There’s one at the Kemah Aquarium too that looks exactly like that.
I’m so glad you know these places, too. We first went to the Kemah Aquarium many years ago when my friends Jim and Steve were here from CA, and Tim surprised me by showing up from NYC. Steve and Tom did the Space Center and met the rest of us at the restaurant. We had such a good time that night that after the Aquarium opened here, it became one of the places we like to take anyone from out of town. It’s not for the food–it’s for those amazing aquariums. The sharks! The eels! And gorgeous fish.
I have ALSO bravely ridden the Ferris wheels in both locations.
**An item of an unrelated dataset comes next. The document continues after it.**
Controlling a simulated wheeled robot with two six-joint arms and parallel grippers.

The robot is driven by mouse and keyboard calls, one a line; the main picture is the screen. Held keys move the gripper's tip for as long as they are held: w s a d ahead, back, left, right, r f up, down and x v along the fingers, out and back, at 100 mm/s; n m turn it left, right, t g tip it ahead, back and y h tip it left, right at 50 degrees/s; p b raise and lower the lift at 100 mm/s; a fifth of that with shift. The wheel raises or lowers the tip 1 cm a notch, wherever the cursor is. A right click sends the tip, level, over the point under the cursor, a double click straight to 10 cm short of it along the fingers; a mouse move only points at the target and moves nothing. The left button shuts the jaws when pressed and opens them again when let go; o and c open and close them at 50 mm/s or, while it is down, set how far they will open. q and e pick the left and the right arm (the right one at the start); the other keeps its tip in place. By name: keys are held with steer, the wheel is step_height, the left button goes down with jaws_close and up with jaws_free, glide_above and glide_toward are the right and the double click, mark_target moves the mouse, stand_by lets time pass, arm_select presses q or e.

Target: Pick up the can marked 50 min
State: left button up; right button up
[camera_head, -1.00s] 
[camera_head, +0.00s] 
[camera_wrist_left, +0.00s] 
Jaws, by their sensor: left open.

The Houston one is a little more unnerving because it vibrates from the traffic on I-45. Eek!
The first time I went to the Aquarium restaurant in Kemah, I was standing downstairs near the hostess station looking up the giant tube-o-fish. I was so enamored by the aquatic goodness, I didn’t seen the gargantuan eel making it’s way into my line of sight until we were face to face. I nearly soiled myself it scared me so bad.
Every time I go, I always say I’m not going back. The food is not very good but for some reason (ambience?) I keep returning.
I’ve also ridden the Ferris Wheel in downtown and was too awestruck at seeing over the freeway to worry about the vibration. lol
I have to say that when I go to a restaurant I don’t
want to see anything that looks like it wants to eat ME!
I get that. I think the reason I like looking at all those killers of the sea is because there’s no way in hell I’m going in any water that doesn’t have a lovely cement or tile bottom, with water that’s as clear as what I drink with a lovely chlorine scent, and nothing weird swimming with me except the occasional kid who pees in the pool.
Cool colors. (Although that dead-looking eye is giving me the creeps!)
It’s like a clown’s eye, isn’t it?
How would I know? My eyes are always closed!
Thomas Harris made pretty good use of an eel in a tank in various scenes in his novel Hannibal.
I’m closing my eyes, sticking my fingers in my ears, and singing, “La la la la la la.”
Yeah, it’s probably better you don’t know the details! 😀
Well, somebody beat me to my question of whether you got to pick out your dinner:
“I’ll take that one, the one that looks like Nemo!”
There was a short-lived but uber-trendy nightclub several years ago in Louisville with a see-through glass floor, and underneath were various reptiles and amphibians. That would be creepy.
I think I understand the “short-lived” part. ::Shudder::
If I ever break my vow of never knowingly entering a Fertitta place of business, I will call this eel Murray the Jewish Eel. Of course, I don’t think eels are kosher. Hmm…Murray the Self-Hating Eel.
On the plus side, you can see these just by walking inside, where the host takes guests’ info for seating. You never have to actually go upstairs to the restaurant, although they have great aquariums there.
What doesn’t that man own?!
Every time I turn around, I find out he owns something else I thought was original.
I know! I’ve kind of hated the guy since he bought everything on the Kemah Boardwalk and turned The Flying Dutchman into just another Willie G’s/Landry’s. One of which is also on the Boardwalk, so it’s not like we needed another one.